Et le maistre du chœur, apres avoir étalé les noms des plus grands Romains en sa peinture, finit en cette maniere :

his dantem jura Catonem.



Chapitre 38 :
Comme Nous Pleurons et Rions d’une Mesme Chose



QVand nous rencontrons dans les histoires, qu’Antigonus sceut tres-mauvais gré à son fils de luy avoir presenté la teste du Roy Pyrrhus, son ennemy, qui venoit sur l’heure mesme d’estre tué combatant contre luy, et que, l’ayant veue, il se print bien fort à pleurer ; et que le Duc René de Lorraine pleignit aussi la mort du Duc Charles de Bourgoigne qu’il venoit de deffaire, et en porta le deuil en son enterrement ; et que, en la bataille d’Auroy que le Comte de Montfort gaigna contre Charles de Blois, sa partie pour le Duché de Bretaigne, le victorieux, rencontrant le corps de son ennemy trespassé, en mena grand deuil, il ne faut pas s’escrier soudain :

Et cosi aven che l’animo ciascuna
Sua passion sotto el contrario manto
Ricopre, con la vista hor’ chiara hor bruna.

Quand on presenta à Caesar la teste de Pompeius, les histoires disent qu’il en destourna sa veue comme d’un vilain et mal plaisant spectacle.
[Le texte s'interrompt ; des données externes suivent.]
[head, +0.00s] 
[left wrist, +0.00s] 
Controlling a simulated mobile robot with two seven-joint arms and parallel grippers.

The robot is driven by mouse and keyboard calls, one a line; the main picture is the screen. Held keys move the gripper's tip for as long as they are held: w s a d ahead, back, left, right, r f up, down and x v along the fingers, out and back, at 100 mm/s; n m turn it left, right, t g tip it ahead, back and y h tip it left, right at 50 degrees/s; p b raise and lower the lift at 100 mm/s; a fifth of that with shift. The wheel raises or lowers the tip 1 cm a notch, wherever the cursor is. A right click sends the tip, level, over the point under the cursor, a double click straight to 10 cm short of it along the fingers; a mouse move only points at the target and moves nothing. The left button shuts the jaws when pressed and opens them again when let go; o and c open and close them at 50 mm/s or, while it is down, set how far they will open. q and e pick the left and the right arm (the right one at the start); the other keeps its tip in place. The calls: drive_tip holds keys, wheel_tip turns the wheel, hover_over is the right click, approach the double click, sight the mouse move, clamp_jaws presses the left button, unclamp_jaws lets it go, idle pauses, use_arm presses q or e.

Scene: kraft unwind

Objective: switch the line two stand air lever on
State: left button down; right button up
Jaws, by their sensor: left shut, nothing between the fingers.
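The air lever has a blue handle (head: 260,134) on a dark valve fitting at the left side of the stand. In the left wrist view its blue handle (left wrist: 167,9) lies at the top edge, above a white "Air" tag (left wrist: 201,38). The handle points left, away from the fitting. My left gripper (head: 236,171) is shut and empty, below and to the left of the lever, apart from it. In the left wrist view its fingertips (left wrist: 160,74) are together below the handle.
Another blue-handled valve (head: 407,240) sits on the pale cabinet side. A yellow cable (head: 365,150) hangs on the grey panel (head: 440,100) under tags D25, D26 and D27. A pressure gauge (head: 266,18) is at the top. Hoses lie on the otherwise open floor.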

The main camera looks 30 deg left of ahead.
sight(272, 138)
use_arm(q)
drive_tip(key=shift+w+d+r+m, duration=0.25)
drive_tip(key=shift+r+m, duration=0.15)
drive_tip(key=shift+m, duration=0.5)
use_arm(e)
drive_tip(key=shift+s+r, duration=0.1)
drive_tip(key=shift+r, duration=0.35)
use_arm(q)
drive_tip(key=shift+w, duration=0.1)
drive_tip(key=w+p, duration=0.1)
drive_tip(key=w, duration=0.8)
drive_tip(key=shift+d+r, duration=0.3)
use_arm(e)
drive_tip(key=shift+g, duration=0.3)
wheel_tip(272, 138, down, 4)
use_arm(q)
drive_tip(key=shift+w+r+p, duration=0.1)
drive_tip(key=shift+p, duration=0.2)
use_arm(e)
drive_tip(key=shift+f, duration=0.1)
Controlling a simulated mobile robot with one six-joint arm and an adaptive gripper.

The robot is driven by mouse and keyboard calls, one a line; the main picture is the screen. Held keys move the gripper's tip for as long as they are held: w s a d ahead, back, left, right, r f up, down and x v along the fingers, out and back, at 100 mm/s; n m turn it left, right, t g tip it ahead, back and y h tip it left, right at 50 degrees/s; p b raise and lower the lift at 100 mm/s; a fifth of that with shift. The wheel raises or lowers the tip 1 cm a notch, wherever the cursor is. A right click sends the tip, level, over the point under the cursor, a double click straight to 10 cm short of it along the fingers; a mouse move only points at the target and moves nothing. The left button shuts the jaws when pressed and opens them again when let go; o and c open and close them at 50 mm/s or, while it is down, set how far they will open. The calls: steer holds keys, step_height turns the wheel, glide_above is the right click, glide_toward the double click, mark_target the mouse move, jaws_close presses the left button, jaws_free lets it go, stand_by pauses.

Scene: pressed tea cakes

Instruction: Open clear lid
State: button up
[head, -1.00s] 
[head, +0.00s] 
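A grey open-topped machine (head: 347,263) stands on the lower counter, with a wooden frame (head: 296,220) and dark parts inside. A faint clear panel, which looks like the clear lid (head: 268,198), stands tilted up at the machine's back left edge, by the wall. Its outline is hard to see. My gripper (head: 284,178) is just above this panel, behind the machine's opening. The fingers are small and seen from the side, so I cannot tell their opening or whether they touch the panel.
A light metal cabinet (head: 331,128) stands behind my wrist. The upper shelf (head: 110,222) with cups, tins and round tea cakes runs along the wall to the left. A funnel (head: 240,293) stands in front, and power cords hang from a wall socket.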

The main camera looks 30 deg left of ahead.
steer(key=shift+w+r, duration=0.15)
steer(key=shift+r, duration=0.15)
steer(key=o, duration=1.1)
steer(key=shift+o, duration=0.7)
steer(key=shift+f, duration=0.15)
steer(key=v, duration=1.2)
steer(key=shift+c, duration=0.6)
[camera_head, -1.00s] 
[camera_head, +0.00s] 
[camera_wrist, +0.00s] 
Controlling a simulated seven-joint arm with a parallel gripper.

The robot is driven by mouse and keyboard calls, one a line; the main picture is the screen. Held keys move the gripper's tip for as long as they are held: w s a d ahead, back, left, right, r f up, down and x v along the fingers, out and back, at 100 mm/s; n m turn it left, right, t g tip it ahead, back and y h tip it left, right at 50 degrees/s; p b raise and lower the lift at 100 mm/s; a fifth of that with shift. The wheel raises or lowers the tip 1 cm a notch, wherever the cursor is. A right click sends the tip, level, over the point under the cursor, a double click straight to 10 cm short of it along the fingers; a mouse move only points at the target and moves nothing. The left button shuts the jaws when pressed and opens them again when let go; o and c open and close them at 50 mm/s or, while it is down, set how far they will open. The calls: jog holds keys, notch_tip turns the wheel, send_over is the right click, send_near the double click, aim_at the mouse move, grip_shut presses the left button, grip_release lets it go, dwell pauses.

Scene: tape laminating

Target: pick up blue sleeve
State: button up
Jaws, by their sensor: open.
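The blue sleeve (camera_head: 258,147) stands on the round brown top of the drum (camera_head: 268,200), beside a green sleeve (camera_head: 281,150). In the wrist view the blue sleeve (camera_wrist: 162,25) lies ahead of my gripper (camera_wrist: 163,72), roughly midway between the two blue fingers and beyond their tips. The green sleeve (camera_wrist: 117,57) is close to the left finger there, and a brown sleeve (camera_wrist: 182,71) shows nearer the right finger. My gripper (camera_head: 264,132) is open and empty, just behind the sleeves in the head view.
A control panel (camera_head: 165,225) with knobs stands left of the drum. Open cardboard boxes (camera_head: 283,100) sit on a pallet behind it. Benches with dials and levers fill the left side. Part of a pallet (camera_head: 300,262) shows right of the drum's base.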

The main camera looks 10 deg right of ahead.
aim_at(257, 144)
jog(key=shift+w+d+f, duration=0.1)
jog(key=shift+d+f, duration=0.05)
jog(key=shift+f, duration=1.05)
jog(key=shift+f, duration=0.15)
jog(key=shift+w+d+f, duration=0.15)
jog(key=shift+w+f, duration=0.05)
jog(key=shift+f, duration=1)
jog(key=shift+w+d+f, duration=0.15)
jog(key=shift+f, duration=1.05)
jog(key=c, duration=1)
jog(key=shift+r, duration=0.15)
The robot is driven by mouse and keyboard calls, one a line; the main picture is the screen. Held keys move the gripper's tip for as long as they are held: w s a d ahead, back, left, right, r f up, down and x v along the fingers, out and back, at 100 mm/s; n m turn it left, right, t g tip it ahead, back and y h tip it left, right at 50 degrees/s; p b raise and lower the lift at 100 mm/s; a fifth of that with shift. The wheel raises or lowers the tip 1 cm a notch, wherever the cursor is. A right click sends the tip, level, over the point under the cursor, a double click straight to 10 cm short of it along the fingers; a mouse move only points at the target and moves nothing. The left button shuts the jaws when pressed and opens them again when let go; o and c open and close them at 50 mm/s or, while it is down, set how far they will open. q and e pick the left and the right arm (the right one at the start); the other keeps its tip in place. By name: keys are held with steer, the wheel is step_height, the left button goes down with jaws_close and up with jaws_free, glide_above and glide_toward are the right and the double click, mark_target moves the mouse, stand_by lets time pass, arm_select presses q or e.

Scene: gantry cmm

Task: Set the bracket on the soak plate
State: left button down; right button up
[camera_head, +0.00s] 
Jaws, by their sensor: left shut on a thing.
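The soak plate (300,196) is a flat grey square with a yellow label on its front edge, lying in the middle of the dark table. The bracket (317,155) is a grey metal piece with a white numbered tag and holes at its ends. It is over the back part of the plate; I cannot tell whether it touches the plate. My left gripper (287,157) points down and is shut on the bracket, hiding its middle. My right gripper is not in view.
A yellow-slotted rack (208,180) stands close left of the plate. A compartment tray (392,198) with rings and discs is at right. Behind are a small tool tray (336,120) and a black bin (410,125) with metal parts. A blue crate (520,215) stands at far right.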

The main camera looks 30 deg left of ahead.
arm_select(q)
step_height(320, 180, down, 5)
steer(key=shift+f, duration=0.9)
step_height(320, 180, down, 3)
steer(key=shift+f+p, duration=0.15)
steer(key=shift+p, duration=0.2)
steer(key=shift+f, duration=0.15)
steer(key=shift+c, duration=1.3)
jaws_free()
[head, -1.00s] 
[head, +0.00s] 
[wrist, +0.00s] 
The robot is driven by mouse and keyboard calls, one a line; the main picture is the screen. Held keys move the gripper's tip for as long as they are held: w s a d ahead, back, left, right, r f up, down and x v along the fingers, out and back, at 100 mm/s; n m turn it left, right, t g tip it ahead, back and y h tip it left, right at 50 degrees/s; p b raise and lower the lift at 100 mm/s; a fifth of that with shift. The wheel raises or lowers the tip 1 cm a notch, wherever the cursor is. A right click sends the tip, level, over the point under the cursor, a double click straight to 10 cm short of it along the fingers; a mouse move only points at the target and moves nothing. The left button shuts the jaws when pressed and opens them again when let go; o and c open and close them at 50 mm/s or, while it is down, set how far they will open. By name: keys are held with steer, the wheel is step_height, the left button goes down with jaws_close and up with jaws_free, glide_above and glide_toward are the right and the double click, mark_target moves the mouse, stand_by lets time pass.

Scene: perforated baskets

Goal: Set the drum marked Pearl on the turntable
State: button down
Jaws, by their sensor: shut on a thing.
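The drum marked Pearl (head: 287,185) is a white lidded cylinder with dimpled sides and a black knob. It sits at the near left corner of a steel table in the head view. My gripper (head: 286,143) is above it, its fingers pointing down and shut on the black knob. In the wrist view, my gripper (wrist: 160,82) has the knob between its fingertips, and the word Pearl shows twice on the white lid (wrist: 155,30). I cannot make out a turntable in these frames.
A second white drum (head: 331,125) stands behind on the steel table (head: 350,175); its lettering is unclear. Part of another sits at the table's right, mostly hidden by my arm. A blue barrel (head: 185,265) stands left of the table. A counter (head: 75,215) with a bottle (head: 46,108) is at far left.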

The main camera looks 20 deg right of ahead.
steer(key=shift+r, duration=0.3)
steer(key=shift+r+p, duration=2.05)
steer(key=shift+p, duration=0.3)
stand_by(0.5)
Il y avoit eu entr’eux une si longue intelligence et societé au maniement des affaires publiques, tant de communauté de fortunes, tant d’offices reciproques et d’alliance, qu’il ne faut pas croire que cette contenance fut toute fauce et contrefaicte, comme estime cet autre :

tutumque putavit
Jam bonus esse socer ; lachrimas non sponte cadentes
Effudit, gemitusque expressit pectore laeto.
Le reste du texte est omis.